Is this neat little trick: 

        <xsl:copy><xsl:copy-of
select="@*"/><xsl:apply-templates/></xsl:copy> 

in a book somewhere?  

Yes, it's on page 194 of my XSLT Programmer's Reference (and no doubt in
many other places - I didn't invent it!). It's called the "identity
template": not a very good name, because the result is an exact copy of the
original, but has different identity.

It sometimes appears in a different form:

<xsl:template match="node()|@*">
  <xsl:copy>
    <xsl:apply-templates select="node()|@*"/>
  </xsl:copy>
</xsl:template>

And could you possibly explain it from the inside out?
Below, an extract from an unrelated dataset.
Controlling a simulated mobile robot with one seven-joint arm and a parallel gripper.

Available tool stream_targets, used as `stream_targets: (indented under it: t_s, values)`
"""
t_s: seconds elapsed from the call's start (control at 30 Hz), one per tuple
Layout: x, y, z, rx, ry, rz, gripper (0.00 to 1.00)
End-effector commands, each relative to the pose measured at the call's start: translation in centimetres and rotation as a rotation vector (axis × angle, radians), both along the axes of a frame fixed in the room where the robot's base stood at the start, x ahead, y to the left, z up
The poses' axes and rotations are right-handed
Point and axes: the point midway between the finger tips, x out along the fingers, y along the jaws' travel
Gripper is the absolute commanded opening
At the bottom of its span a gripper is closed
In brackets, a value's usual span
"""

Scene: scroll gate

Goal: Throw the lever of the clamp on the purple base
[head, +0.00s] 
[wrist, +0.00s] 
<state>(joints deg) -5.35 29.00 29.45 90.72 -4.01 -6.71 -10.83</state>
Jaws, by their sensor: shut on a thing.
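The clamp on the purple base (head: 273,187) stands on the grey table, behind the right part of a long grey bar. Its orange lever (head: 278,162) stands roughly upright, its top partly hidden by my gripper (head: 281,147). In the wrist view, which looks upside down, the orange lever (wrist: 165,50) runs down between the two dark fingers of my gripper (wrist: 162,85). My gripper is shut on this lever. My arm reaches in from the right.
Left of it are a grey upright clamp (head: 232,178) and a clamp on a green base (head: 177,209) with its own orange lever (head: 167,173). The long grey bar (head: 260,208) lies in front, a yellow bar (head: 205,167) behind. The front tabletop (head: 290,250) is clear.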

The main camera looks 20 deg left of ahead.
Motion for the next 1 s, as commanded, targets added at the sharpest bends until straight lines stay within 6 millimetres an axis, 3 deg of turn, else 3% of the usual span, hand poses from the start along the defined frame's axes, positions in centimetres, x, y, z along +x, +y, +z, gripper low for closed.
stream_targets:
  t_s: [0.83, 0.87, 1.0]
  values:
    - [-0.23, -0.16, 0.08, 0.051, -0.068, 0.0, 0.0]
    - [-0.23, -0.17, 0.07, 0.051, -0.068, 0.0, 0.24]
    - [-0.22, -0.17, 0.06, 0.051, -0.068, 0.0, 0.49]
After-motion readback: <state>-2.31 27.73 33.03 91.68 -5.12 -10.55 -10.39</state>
I had tried
xsl:copy-of, and I had considered xsl:copy, but I never considered putting
them both together.

In the form I gave it, it's a template rule that applies to every element;
it does a shallow copy of the element (i.e., copies the start and end tags),
uses copy-of to copy all the attributes unchanged, and then does
apply-templates to process the children, which will invoke the same template
rule recursively (for each one) unless there is an overriding rule.

The other variant (which appears in the XSLT spec itself) applies-templates
to the attribute nodes as well; the only difference is that you can then
write an overriding template rule for individual attribute nodes.